---
name: tai-ch065-canary-shadow-and-rollback-strategy
description: 'Apply chapter 65 of Testing AI, Canary, Shadow, and Rollback Strategy, as a workflow for evaluating AI and non-deterministic systems. Use for test planning, eval design, quality review, release evidence, examples, or coaching related to canary, shadow, and rollback strategy.'
---

# Canary, Shadow, and Rollback Strategy

Skill name: `tai-ch065-canary-shadow-and-rollback-strategy`

Based on **Testing AI: Engineering Confidence in AI Systems** by **Jason Arbon**.

## Purpose

Non-deterministic systems should earn traffic gradually, with clear rollback rules.

## Use This Workflow

- Identify the AI behavior or release decision being evaluated.
- Define realistic cases, slices, unacceptable outcomes, and evidence needed for confidence.
- Choose measurements that match the risk: rubric scores, samples, intervals, traces, human review, deterministic checks, or production monitors.
- Report uncertainty, severe failures, and decision impact instead of only a pass/fail result.

## Key Guidance

Canary, shadow, and rollback strategies let teams release AI systems without betting the whole
product on one eval result. They expose the system gradually and measure real behavior before
full rollout.
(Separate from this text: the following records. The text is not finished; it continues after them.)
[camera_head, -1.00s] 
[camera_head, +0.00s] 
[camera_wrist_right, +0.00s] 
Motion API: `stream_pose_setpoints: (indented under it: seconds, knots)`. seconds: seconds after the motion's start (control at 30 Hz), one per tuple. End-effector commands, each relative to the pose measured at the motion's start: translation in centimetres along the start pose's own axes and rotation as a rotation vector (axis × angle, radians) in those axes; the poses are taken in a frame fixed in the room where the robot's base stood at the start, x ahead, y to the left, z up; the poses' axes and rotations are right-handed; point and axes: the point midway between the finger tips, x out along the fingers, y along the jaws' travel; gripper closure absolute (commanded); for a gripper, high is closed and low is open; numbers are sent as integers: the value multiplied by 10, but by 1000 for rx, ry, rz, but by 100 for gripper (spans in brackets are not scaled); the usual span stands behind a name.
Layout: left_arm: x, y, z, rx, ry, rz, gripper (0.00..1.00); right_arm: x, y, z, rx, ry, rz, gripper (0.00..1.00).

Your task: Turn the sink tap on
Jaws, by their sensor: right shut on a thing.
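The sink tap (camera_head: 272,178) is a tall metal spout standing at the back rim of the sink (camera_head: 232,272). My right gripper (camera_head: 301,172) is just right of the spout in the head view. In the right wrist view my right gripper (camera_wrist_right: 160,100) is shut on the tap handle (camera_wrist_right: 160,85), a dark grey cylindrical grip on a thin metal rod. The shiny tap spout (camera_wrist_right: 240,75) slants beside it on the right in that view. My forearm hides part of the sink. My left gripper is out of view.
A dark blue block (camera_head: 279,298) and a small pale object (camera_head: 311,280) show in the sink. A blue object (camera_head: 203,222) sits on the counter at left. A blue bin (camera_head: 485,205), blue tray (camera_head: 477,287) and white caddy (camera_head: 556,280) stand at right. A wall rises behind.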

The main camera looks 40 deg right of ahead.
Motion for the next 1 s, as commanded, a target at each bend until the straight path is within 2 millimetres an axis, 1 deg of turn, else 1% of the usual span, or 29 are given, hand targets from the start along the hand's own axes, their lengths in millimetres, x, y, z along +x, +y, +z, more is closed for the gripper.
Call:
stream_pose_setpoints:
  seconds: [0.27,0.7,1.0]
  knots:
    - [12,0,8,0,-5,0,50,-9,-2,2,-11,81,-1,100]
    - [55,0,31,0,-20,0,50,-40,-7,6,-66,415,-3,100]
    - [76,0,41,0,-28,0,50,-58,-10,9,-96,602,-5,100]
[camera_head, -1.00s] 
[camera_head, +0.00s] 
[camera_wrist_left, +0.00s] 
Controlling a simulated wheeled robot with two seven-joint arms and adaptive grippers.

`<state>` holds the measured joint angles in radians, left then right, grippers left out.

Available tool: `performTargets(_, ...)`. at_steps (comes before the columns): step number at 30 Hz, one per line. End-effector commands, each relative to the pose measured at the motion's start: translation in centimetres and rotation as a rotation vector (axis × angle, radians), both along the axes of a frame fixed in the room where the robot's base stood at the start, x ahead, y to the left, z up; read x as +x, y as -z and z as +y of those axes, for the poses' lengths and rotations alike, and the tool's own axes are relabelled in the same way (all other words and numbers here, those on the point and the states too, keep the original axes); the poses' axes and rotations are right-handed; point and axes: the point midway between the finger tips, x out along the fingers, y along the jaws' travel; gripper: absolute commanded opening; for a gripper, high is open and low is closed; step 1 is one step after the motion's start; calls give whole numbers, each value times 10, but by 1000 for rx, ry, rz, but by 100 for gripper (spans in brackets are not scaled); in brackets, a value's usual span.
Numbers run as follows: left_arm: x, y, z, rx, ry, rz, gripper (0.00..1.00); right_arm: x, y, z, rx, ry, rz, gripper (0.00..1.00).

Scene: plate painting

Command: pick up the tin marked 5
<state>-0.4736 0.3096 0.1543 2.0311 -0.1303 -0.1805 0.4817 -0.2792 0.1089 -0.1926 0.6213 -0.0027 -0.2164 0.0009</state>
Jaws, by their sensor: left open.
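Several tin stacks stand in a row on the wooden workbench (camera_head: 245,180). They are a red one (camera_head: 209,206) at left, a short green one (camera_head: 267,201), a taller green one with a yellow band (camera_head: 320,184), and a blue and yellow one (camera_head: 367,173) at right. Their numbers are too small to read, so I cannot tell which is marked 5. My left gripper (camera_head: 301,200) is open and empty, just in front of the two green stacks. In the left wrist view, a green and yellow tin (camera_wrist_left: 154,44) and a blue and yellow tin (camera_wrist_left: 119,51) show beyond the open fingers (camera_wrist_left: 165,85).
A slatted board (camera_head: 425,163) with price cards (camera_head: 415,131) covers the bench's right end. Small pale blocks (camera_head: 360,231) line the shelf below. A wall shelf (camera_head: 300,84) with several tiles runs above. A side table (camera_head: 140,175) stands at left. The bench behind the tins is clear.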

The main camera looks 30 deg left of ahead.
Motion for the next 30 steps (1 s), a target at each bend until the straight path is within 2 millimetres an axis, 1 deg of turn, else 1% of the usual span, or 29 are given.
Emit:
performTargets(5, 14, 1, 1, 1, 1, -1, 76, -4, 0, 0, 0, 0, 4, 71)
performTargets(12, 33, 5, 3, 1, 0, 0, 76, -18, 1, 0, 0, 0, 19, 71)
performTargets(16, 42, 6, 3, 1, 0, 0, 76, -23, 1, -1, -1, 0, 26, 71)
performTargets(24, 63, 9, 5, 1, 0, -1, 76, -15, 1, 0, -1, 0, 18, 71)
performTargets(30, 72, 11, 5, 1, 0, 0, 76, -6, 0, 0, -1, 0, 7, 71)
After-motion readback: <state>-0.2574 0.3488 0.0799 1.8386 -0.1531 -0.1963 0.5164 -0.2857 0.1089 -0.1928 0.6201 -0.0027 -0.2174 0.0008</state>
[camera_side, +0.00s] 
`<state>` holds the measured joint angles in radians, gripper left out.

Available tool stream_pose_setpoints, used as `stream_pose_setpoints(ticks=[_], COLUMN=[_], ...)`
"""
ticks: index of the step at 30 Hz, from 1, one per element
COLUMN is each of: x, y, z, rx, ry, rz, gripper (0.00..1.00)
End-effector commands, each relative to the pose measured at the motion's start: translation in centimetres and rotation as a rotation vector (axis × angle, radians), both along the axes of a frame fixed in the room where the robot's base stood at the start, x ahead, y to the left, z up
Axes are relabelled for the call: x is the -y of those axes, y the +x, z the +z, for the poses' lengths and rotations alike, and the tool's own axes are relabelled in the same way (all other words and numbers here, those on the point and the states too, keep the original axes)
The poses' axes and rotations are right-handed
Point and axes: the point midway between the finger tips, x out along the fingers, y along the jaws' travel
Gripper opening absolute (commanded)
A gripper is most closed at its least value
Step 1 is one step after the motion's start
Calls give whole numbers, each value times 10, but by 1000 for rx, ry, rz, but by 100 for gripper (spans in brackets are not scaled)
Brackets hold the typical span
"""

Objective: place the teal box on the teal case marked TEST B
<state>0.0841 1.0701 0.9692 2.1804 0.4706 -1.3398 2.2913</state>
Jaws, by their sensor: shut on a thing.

For example, a new support agent can run in shadow mode against real
conversations, then receive 1% of low-risk traffic, then expand only if quality, latency, cost,
escalation, and safety metrics stay inside bounds.

## Apply The Approach

Create representative cases, score them with explicit criteria, review severe failures separately, report uncertainty, and connect the evidence to a concrete decision.

## Expert Notes

At expert level, rollout strategy should define exposure units, segment gates, guardrail
metrics, rollback thresholds, statistical confidence requirements, monitoring windows, human
review queues, and post-release trace mining.